I really don’t know what I’m asking here, but:
When writing code I frequently find that the points where different sections of code actually depend on each other are sparsely scattered across the code. This does not resemble the case where each and every line linearly depends on the line before it. What is the accepted way to optimize that? Should we be @async
and @sync
ing parts of code to spawn away the (temporarily and) temporally independent sections, collecting them only when they’re needed?
I’m obviously confused about concurrency and parallel computing, but it seems like this is both a really common issue and one that the solution for should lead to a dramatic improvement in performance.
Thanks for any enlightenment!
Parallelism vs. Concurrency
Concurrency (where ***
means that the task is running at this moment):
task 1: **** *********
task 2: **** ***
Task 1 and task 2 do not strictly follow each other, but instead their executions interleave. Concurrent tasks may use different CPU cores or share the same one.
Parallelism:
task 1: *************
task 2: *******
Both tasks execute at the same time. To have tasks running really in parallel, you have to provide them with separate CPU cores.
@sync
, @async
and Task
In Julia, @sync
and @async
are convenient interfaces to Julia feature called tasks, on low level represented by corresponding type Task
. Tasks, also known as coroutines, are primary tools for concurrency in Julia. Essentially they are functions that allow multiple entrances and exits. E.g. with normal functions f()
and g()
call stack may look like:
f: **** ****
g: ****
I.e. f()
calls g()
, and util g()
is finished, f()
is suspended. However, if f()
and g()
are tasks, the diagram may look like:
f: **** ** **
g: **** ***
And at the end both functions/tasks may still be running, keeping their state alive and ready for further processing.
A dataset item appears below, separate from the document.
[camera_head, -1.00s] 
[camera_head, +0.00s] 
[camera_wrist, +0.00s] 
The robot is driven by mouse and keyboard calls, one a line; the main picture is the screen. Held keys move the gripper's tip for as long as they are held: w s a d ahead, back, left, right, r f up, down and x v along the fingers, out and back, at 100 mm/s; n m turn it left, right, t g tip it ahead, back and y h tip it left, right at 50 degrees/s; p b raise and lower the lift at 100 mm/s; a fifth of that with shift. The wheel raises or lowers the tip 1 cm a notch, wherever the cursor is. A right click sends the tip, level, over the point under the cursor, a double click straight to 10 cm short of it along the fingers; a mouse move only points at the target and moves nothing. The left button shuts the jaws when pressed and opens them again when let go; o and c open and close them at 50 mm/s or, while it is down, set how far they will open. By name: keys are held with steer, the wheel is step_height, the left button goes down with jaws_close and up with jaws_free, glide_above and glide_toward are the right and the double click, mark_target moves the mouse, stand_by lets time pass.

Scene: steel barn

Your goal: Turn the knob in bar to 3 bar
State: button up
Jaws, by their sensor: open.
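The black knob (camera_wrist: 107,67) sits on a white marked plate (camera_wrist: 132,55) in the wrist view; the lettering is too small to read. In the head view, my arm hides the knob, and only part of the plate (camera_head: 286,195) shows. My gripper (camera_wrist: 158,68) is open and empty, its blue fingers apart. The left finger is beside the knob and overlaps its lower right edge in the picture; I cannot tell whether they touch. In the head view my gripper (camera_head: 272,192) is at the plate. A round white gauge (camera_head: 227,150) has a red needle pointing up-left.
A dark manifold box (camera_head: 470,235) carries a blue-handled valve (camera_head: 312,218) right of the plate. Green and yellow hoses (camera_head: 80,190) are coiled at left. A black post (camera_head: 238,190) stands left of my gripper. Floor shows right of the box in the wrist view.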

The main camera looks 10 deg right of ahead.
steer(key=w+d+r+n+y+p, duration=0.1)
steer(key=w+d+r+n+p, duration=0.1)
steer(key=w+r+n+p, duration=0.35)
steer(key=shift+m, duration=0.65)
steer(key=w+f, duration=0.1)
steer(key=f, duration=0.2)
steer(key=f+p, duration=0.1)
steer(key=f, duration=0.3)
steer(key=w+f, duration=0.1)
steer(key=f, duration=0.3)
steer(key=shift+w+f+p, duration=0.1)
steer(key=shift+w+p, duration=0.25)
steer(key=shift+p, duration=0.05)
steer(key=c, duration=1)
Depending on your use case, you may be happy with high-level @async
, @sync
, as well as produce
and consume
, or create tasks manually, coordinating them using Condition
s and Channel
s or even low-level yieldto()
function.
Note that none of these include parallel processes which is a separate topic.
Thanks for the informative answer!
The DataFlow.jl package seems like it could be utilized to automatically decide which sections of the code could be parallelized…
Thanks for starting interesting Discussion Regarding Concurrency and Parallelism. I am from Python Background and most of the time I get lots of orders from my managers to make my solution Parallel which is Mostly I/O bound and I make those solutions concurrent and everyone is happy at the end.
Although A simple question arises in my head is there any @decorator in Julia or possibility of having one where JuliaLang could guide us either function running under particular-decorator(say @check_bound) could also provide Details if given function is CPU_Bound or I/O bound?